By Izhak Dannon
Claiming a debt of some 95 million shekels, the debenture holders of BSR Europe, a public company, have filed a request for the liquidation of BSR in the Tel Aviv District Court. The trustees of the debenture holders, Aurora Fidelity Trust Company and Hermetic Trust (1975), asked the court to appoint a provisional liquidator in light of BSR defaulting on payments and various breaches of financial obligations to the bondholders.
The trustees told the court that BSR Europe has not paid the holders of the debentures (Series H – I) 49 million shekels, which it had been obliged to pay two months previously. According to the trustees the financial statements published by BSR claimed that the company was a going concern. However, according to BSR’s own statement its resources stood at approximately 101.2 to 120 million shekels and its obligations added up to between 132.3 to 146.3 million shekels, leaving a shortfall of 12.3 million shekels at best, to some 45.1 million shekels in the worst case.
In addition the same BSR report shows that its resources are based on assumptions regarding anticipated income. However, the trustees noted that according to data presented by the company, apart from what it owes the bondholders, it owns some 17.5 million shekels to the Income Tax Authority, about 0.8 million shekels to the company CEO. This is without taking into consideration future liabilities, primarily investment in projects and payment of future taxes.

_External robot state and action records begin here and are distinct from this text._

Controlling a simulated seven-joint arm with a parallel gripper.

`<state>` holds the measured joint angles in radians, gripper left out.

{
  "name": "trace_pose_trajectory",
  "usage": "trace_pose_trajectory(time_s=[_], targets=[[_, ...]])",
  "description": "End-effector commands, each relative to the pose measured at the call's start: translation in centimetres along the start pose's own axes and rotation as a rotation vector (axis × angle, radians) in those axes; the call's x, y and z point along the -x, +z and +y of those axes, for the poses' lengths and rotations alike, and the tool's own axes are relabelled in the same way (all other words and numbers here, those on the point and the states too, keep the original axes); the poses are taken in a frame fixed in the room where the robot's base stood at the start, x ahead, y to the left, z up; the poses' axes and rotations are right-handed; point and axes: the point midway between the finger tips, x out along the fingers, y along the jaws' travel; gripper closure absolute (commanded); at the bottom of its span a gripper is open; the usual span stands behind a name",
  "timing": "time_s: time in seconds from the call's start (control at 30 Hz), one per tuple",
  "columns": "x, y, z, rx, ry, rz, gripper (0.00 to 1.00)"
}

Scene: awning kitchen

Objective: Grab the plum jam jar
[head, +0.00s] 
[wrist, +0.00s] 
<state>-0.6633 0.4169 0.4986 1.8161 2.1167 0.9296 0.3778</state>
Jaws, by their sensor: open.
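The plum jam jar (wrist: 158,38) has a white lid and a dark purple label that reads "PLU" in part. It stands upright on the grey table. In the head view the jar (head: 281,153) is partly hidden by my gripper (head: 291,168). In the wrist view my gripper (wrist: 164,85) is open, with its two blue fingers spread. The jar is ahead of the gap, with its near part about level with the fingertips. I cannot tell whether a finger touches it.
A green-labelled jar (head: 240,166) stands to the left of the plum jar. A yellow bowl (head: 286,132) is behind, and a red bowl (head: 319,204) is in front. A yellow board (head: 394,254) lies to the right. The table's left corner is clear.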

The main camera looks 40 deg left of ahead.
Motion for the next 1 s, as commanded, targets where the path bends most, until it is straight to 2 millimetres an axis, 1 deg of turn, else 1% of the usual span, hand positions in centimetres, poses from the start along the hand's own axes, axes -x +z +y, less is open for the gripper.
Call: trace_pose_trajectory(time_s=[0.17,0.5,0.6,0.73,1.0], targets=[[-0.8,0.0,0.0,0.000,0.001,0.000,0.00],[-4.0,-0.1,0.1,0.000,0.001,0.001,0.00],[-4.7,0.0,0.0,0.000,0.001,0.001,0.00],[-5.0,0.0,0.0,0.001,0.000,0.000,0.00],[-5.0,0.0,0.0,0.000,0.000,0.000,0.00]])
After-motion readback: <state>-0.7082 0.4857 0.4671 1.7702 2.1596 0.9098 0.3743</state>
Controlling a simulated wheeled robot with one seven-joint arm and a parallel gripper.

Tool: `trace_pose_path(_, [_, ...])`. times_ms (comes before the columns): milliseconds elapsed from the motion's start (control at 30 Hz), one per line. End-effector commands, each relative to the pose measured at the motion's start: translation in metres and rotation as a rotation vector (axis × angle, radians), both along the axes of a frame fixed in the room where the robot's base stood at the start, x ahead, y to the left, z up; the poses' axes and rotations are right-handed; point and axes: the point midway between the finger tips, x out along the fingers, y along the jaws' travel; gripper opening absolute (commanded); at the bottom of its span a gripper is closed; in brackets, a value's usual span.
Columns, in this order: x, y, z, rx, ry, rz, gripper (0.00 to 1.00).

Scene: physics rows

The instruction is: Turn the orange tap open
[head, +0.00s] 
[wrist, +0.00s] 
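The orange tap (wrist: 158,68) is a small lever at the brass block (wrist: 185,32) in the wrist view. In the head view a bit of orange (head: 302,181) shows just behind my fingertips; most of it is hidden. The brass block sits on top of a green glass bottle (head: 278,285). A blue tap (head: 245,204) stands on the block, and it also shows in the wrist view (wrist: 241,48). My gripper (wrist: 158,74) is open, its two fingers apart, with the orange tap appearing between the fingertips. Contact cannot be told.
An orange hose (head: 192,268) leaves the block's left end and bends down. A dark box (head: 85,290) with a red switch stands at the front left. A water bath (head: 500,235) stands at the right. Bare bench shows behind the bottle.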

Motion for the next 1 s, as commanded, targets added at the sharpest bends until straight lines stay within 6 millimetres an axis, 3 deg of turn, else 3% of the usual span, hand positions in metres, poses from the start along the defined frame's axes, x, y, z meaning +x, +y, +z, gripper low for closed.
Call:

The debenture holders’ request to the court noted that BSR Europe is a holding company which involved in the real estate industry in Europe (especially Eastern Europe). and controlling shareholders are Nahshon Kiviti, Chairman of the Board, Eitan Eldar, Ro’i Gil, and Haya and Nehemiah Malbaum and Mario Segal. According to company reports, Michael and Raya Strauss may also be deemed to have a controlling interest. The trustees noted that until close to the date of payment to the bondholders, BSR Europe conducted its affairs as a solvent company to all intents and purposes.
The request further noted that, unfortunately, the extension given by the bondholders to BSR to avoid liquidation did not help, and was apparently exploited by the company and officers to the detriment of the creditors. According to the trustees, BSR Europe is indisputably insolvent, since it is unable to repay significant debts to the bondholders and in view of the recent conduct of the company and its officers, law and justice demands that the company should be run under the supervision of the liquidation court.
In order to prevent damage to company property and allow a thorough investigation of the conduct and actions of the controlling shareholders and officers, justice demands that a provisional liquidator be appointed urgently. Payment to creditors and the realization of assets should be carried out under court supervision to ensure that some creditors are not given preference over others and that assets are sold for appropriate values.